Gane draws "Northlanders" almost like an old time series of engravings: lots of small, fine details and ornate little curls and twists in his lines. Every page has things to study carefully, from the bolts and buckles on shields, to individual curls of hair going down someone's face. The people are wonderfully expressive here, and I love how Gane draws characters like the cowering Brother Abbo in the boat, or Mads' sly expression as he talks to the Bishop. Colorist Dave McCaig is in on the action here, using carefully selected color schemes for each page; the green and light blues in the river scenes, for instance, or the red and orange in the opening battle. It not only helps tie the entire page together, but it makes each scene feel like its own component, as we suddenly shift to the black and deep blues for a night time maneuver. And then, when Gane draws a dramatic moment like fire howling down from the heavens, the bright yellows just pop off of the page and right at the reader. This is a gorgeous book.
The story itself isn't shabby either, for that matter. Free of the need to keep a main character alive throughout the course of the series, this latest "Northlanders" story (like all the others) keeps the question of survival up in the air from start to finish. Mads' arrogance and determination makes him an interesting person to read about, but it's hard to tell if he's creating a path to victory or destruction.

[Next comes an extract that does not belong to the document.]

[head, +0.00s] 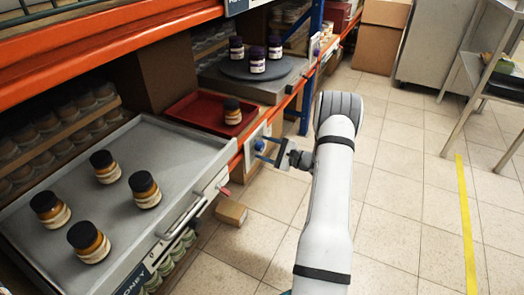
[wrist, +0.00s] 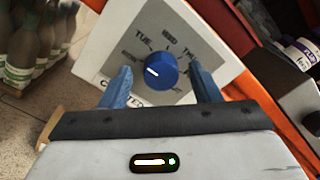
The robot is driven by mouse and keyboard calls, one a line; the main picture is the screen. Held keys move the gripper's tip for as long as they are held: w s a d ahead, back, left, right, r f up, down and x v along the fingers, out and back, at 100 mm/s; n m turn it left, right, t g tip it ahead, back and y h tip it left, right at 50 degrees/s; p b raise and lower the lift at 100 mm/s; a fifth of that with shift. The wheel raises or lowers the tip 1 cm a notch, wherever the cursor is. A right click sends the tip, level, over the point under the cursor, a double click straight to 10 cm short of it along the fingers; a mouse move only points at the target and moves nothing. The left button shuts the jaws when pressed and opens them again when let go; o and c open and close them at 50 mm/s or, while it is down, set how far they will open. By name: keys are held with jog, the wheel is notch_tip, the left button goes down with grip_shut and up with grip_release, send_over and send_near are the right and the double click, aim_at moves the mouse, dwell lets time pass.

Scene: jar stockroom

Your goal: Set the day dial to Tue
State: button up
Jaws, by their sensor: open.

And while I thought early on I knew where Abbo's story was going, with this new chapter I'm happy to see that I have absolutely no idea. It's also nice to see Wood take small details from the first chapter (the arrival of the Bishop from afar) and make them majors part of the story as it progresses. It's a nice slow build of plot and tension, and it keeps the reader engaged.
I suppose I could look up the history of Paris online and find out exactly how long the Viking siege would last, but that feels like cheating. And of course, it wouldn't tell me what happened to Mads and Abbo. Both the big and the small picture feel important in "Northlanders," and that's ultimately what makes it such a great story. Wood and Gane make you care about both history and fiction, and the two working together? Well, this could turn out to be one of my favorite "Northlanders" story arcs to date. Who knew besieging Paris could be so much fun?